> **Records for this task**

┄┄┄┄┄┄

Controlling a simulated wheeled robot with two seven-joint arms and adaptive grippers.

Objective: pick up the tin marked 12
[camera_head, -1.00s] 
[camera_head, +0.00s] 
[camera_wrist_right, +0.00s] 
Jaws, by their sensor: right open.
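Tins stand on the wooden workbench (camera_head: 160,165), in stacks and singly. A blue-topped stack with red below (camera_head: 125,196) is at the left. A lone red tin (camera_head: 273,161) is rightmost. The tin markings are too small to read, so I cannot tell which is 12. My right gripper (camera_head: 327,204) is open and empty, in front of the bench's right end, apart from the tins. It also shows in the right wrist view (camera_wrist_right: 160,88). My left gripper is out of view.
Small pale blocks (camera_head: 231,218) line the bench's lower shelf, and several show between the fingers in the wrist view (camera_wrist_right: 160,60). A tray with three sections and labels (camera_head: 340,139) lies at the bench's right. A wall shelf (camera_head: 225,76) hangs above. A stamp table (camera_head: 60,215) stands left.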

┄┄┄┄┄┄

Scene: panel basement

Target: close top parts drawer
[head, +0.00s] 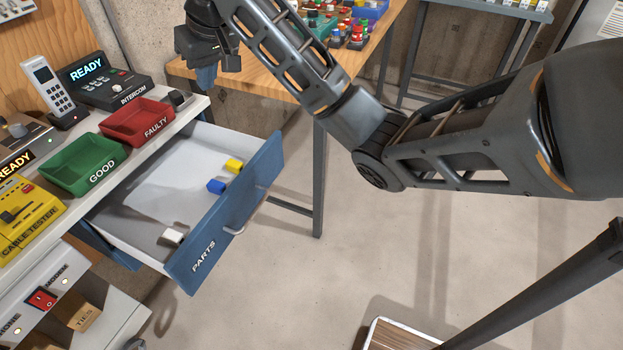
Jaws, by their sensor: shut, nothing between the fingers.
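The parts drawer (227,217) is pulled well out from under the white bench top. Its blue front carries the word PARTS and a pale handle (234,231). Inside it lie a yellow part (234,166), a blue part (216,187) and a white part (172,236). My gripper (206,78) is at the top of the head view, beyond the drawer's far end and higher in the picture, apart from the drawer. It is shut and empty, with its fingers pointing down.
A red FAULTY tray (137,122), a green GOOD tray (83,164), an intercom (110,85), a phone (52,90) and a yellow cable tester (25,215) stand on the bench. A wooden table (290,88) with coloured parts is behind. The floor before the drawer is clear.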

┄┄┄┄┄┄

> **Goal**
Take the lines from the line with "Controlling a simulated" through the line with "[camera_wrist_right, +0.00s]", both ends included, and give them again exactly, with nothing else.

> **Task answer**
Controlling a simulated wheeled robot with two seven-joint arms and adaptive grippers.

Objective: pick up the tin marked 12
[camera_head, -1.00s] 
[camera_head, +0.00s] 
[camera_wrist_right, +0.00s] 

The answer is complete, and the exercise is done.